The Assembly Convenes
The 2016 General Assembly Session convened at noon on Wednesday, January 13, 2016.
The focus of the first day’s activity was the Governor’s State of the Commonwealth Address. Gov. McAuliffe gave an enthusiastic and optimistic speech centering on his goals for this session, including passing his two-year budget. Much of the next sixty days will focus on the budgetary priorities of the Governor and legislature. In addition, we will consider some 3,000 bills, which will run the gamut of whether we should designate a state reptile to the passage of $109 billion two-year budget.
This is Governor McAuliffe’s first two-year budget and it reflects his focus on building the new Virginia economy. There are proposals for substantial investments in job creation, workforce credentialing, and education. As many of you know, Virginia did not emerge from this recession as robustly as it has in years past, due primarily to federal sequestration and to cutbacks in federal dollars flowing to the Commonwealth in the form of defense and consulting contracts. Since the amount of federal dollars coming to the Commonwealth will not likely be restored to previous levels, the Governor is rightfully focused on increased diversification of our economy. He has proposed investing more money into the Port of Virginia, creating greater opportunities at institutions of higher education to commercialize creative ideas and get them to market, and providing funds for community colleges to train Virginia citizens to take the jobs of the future.

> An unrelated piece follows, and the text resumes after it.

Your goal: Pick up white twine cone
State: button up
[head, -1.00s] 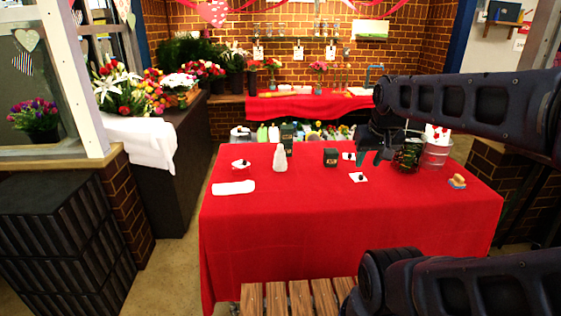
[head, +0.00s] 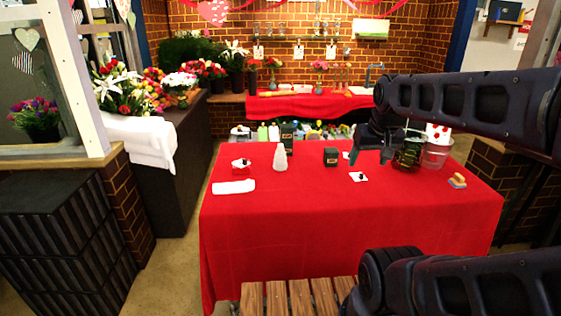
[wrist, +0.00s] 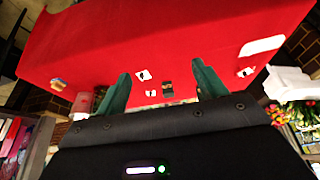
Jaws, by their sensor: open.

I strongly support the Governor’s priorities in this budget, including restoring much of the monies that were cut from education spending as a result of budgetary pressures of the last six years. The Governor wants to increase the number of teachers and provide them with raises. His budget includes $500 million to fund the “re-benchmarking for the standards of quality,” a phase we use to describe monies necessary to keep school resources at their present level. The Governor also proposes more spending on pre-K education and at our institutions of higher learning. I will support most all of it. The Governor includes initiatives designed to make Virginia the most veteran-friendly state in the nation. We have made great strides in the last few years, including ending veterans’ homelessness in the Commonwealth and committing ourselves to building veteran care centers in Hampton Roads and Northern Virginia.
Finally, there are many worthy new initiatives in the area of juvenile justice in the Governor’s budget and his legislative package. In Virginia we spend more than $140,000 per year to keep a youngster in a juvenile correction center. Almost 80 percent of those young people are re-arrestedwithin three years of being released. In fact, the research suggests that the longer a young person stays in a juvenile correction system, the more likely they are to re-offend when released. This is not a particularly good return on our investment. Consequently, there are proposals that take savings from closing several large juvenile facilities that either are in disrepair or are no longer needed because the population of juvenile detainees is declining, and reinvesting the savings in small facilities and in community-based corrections, an approach that many of us believe will give us greater opportunities to prevent recidivism among young people.
In my next update, I will provide you with a list of the bills that I have introduced for the session and others that I am especially watching that have some potential relevance for our community.